- _Request_:
Each line of the material below that holds the word "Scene" needs to be copied.

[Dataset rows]
— BEGIN —

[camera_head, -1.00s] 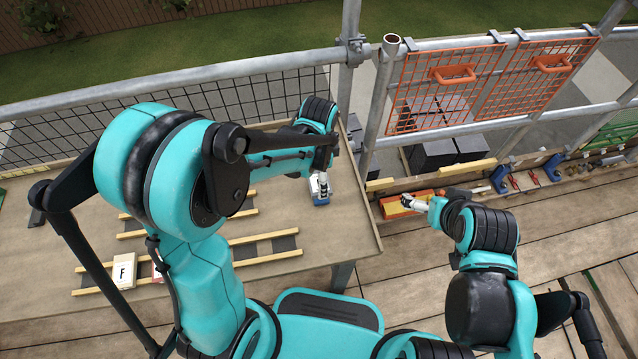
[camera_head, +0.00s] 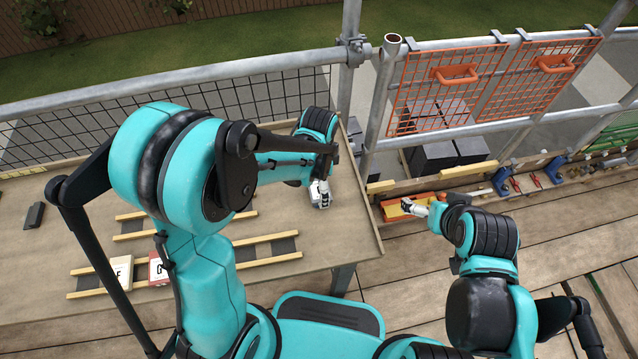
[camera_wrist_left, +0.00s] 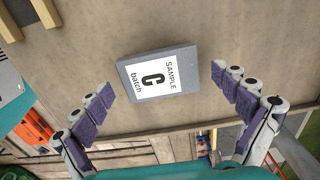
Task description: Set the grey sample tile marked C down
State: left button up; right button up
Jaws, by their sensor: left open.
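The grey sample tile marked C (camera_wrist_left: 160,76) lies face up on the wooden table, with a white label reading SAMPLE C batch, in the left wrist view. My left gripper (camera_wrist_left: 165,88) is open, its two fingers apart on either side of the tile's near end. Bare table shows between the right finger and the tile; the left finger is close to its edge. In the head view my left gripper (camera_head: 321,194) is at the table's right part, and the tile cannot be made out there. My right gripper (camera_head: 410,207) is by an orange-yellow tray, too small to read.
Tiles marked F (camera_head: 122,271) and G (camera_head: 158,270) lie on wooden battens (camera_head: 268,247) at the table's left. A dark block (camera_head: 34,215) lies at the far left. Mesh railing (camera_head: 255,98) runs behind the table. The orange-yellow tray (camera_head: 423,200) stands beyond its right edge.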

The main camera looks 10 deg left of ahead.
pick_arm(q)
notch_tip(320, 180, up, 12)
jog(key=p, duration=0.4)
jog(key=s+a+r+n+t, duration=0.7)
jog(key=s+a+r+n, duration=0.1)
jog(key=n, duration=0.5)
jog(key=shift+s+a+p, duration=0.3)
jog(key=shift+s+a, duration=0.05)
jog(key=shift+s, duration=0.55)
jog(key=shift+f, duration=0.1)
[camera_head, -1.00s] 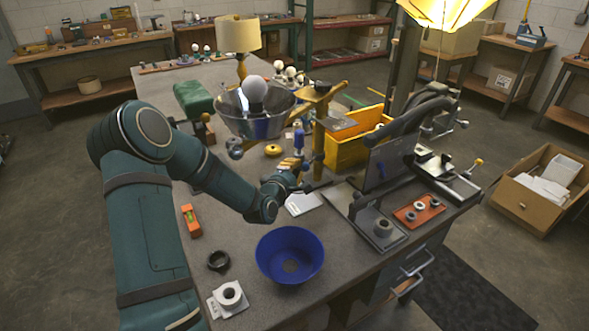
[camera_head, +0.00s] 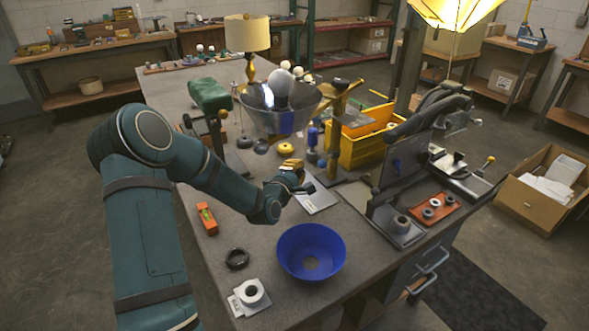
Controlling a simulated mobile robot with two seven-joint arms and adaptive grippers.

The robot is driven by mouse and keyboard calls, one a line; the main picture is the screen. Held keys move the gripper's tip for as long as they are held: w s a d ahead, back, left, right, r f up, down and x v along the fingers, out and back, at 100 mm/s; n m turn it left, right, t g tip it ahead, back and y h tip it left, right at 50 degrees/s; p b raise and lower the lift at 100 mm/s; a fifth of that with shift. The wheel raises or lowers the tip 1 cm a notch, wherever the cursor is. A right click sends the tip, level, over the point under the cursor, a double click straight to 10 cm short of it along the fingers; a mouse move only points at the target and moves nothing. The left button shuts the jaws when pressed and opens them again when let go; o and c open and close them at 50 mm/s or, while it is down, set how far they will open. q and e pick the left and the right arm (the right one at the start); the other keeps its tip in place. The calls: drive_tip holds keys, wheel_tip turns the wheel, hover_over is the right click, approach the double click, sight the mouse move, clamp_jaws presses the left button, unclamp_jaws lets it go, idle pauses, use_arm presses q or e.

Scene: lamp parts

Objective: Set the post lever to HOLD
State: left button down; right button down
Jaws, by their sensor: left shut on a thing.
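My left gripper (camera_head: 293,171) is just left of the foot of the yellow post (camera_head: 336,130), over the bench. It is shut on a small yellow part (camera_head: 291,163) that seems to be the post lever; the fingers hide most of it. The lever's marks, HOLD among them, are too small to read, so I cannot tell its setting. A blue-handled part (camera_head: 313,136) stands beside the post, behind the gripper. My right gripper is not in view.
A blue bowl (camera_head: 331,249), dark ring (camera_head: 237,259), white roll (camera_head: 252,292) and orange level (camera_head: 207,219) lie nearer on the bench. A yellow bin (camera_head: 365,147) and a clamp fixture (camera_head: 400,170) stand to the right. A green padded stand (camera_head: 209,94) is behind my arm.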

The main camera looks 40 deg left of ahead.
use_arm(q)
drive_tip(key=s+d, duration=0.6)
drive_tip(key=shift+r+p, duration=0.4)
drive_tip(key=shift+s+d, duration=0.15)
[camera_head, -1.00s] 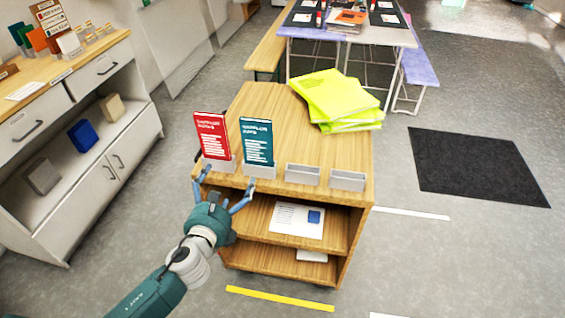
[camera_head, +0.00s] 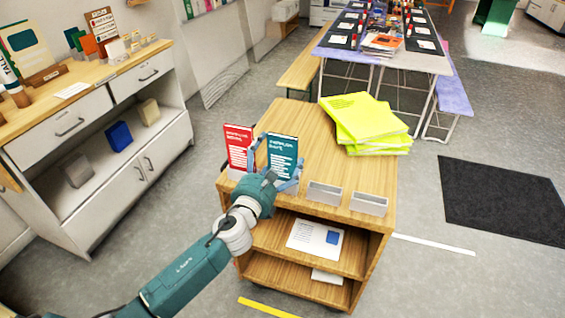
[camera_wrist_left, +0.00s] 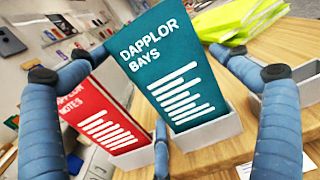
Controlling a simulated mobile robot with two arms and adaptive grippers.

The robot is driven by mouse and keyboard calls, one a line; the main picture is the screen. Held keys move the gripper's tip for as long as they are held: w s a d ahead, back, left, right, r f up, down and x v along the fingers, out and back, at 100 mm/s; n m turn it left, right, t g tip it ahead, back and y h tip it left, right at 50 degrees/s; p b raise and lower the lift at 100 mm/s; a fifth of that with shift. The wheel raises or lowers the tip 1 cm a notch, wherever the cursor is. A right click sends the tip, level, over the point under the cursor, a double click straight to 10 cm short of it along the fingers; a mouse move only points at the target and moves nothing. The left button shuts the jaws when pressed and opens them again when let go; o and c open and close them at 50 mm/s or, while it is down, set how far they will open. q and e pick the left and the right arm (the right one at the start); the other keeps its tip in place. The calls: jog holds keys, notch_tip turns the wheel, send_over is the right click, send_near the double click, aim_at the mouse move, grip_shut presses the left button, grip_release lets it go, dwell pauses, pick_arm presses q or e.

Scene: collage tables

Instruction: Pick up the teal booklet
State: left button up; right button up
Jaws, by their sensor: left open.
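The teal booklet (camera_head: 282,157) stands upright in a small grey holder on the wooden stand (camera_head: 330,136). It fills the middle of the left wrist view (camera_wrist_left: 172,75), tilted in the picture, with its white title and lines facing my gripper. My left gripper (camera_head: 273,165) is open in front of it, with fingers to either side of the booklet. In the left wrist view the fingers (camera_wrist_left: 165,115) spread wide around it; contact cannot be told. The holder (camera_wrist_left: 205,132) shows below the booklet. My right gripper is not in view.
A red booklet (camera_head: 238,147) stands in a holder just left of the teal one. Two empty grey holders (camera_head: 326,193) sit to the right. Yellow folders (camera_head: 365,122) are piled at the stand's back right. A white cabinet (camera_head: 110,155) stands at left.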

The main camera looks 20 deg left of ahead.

— END —
— BEGIN —

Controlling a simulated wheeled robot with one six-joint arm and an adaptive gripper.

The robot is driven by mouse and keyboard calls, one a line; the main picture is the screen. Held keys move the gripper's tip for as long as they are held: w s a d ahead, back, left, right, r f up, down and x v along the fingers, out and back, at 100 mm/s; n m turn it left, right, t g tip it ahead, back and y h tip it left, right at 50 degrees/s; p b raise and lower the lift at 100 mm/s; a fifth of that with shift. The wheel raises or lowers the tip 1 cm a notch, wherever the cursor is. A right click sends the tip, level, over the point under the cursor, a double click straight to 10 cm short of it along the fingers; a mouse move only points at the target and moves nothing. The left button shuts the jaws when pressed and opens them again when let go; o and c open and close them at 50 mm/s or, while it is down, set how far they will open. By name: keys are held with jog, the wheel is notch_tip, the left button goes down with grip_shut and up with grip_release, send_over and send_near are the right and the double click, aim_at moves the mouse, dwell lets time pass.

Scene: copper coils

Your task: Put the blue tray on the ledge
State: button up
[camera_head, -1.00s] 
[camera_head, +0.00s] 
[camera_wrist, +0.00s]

— END —
— BEGIN —

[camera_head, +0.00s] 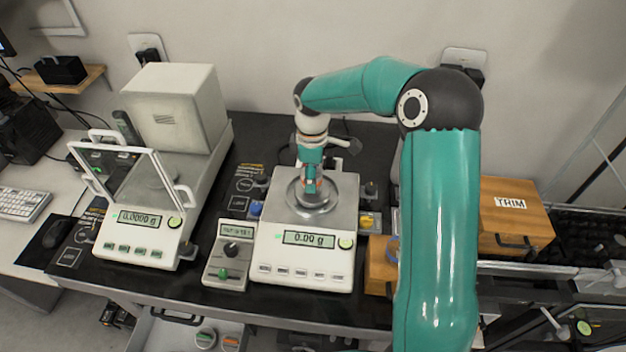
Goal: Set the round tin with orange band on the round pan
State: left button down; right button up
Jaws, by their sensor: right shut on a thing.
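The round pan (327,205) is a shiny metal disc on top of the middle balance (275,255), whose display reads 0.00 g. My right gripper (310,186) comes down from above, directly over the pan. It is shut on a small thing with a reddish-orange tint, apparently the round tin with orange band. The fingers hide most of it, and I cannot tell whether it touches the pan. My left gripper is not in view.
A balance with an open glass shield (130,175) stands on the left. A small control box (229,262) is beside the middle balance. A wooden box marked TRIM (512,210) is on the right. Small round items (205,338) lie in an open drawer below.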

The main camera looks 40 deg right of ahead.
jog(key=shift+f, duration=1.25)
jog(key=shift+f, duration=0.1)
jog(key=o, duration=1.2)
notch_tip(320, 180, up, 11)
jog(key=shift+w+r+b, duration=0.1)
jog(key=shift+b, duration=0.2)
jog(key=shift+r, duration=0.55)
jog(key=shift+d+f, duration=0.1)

— END —

- _Solution for this exercise_:
Scene: lamp parts
Scene: collage tables
Scene: copper coils

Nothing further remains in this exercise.